EXERCISE DIRECTIONS:
Quote the listing in full, exactly as given, minus any pictures.
** Start **
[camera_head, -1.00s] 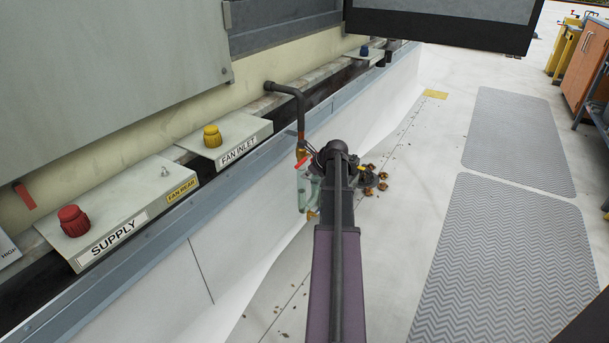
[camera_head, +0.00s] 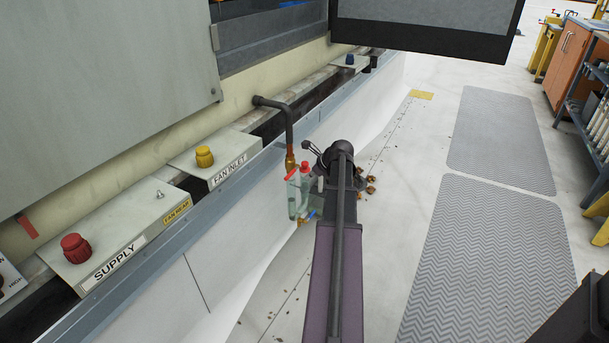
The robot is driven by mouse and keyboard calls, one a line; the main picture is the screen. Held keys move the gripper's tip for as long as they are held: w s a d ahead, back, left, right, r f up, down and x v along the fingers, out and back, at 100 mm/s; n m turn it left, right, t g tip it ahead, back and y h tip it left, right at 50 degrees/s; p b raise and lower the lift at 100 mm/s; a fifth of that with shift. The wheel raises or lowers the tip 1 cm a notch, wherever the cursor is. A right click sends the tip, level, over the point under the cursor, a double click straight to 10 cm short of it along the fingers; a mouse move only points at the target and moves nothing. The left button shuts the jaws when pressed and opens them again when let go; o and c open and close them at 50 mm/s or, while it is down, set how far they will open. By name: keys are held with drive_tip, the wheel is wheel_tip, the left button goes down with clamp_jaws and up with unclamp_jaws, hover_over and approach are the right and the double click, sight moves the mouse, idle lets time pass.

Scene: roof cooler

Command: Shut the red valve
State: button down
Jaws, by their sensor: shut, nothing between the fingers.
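A small red valve handle (camera_head: 303,169) shows at the brass fitting below a dark bent pipe (camera_head: 288,120). It sits close to the left of my arm's end, and red shows there in two patches. A clear greenish bottle-like vessel (camera_head: 297,197) is below it, with a blue handle (camera_head: 309,216) near its bottom. My gripper (camera_head: 321,180) is at the arm's far end, just right of the red handle and mostly hidden by my wrist. It is shut with nothing held. I cannot tell whether it touches the handle.
A red SUPPLY knob (camera_head: 76,247), a yellow FAN INLET knob (camera_head: 204,156) and a blue knob (camera_head: 350,59) stand along the ledge at left. Brown bits lie on the floor beside my wrist.

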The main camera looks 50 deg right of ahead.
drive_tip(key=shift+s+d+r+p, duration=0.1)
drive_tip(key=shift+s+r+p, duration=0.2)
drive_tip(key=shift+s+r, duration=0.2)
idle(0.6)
** End **
PROBLEM SOLUTION:
[camera_head, -1.00s] 
[camera_head, +0.00s] 
The robot is driven by mouse and keyboard calls, one a line; the main picture is the screen. Held keys move the gripper's tip for as long as they are held: w s a d ahead, back, left, right, r f up, down and x v along the fingers, out and back, at 100 mm/s; n m turn it left, right, t g tip it ahead, back and y h tip it left, right at 50 degrees/s; p b raise and lower the lift at 100 mm/s; a fifth of that with shift. The wheel raises or lowers the tip 1 cm a notch, wherever the cursor is. A right click sends the tip, level, over the point under the cursor, a double click straight to 10 cm short of it along the fingers; a mouse move only points at the target and moves nothing. The left button shuts the jaws when pressed and opens them again when let go; o and c open and close them at 50 mm/s or, while it is down, set how far they will open. By name: keys are held with drive_tip, the wheel is wheel_tip, the left button goes down with clamp_jaws and up with unclamp_jaws, hover_over and approach are the right and the double click, sight moves the mouse, idle lets time pass.

Scene: roof cooler

Command: Shut the red valve
State: button down
Jaws, by their sensor: shut, nothing between the fingers.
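A small red valve handle (camera_head: 303,169) shows at the brass fitting below a dark bent pipe (camera_head: 288,120). It sits close to the left of my arm's end, and red shows there in two patches. A clear greenish bottle-like vessel (camera_head: 297,197) is below it, with a blue handle (camera_head: 309,216) near its bottom. My gripper (camera_head: 321,180) is at the arm's far end, just right of the red handle and mostly hidden by my wrist. It is shut with nothing held. I cannot tell whether it touches the handle.
A red SUPPLY knob (camera_head: 76,247), a yellow FAN INLET knob (camera_head: 204,156) and a blue knob (camera_head: 350,59) stand along the ledge at left. Brown bits lie on the floor beside my wrist.

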The main camera looks 50 deg right of ahead.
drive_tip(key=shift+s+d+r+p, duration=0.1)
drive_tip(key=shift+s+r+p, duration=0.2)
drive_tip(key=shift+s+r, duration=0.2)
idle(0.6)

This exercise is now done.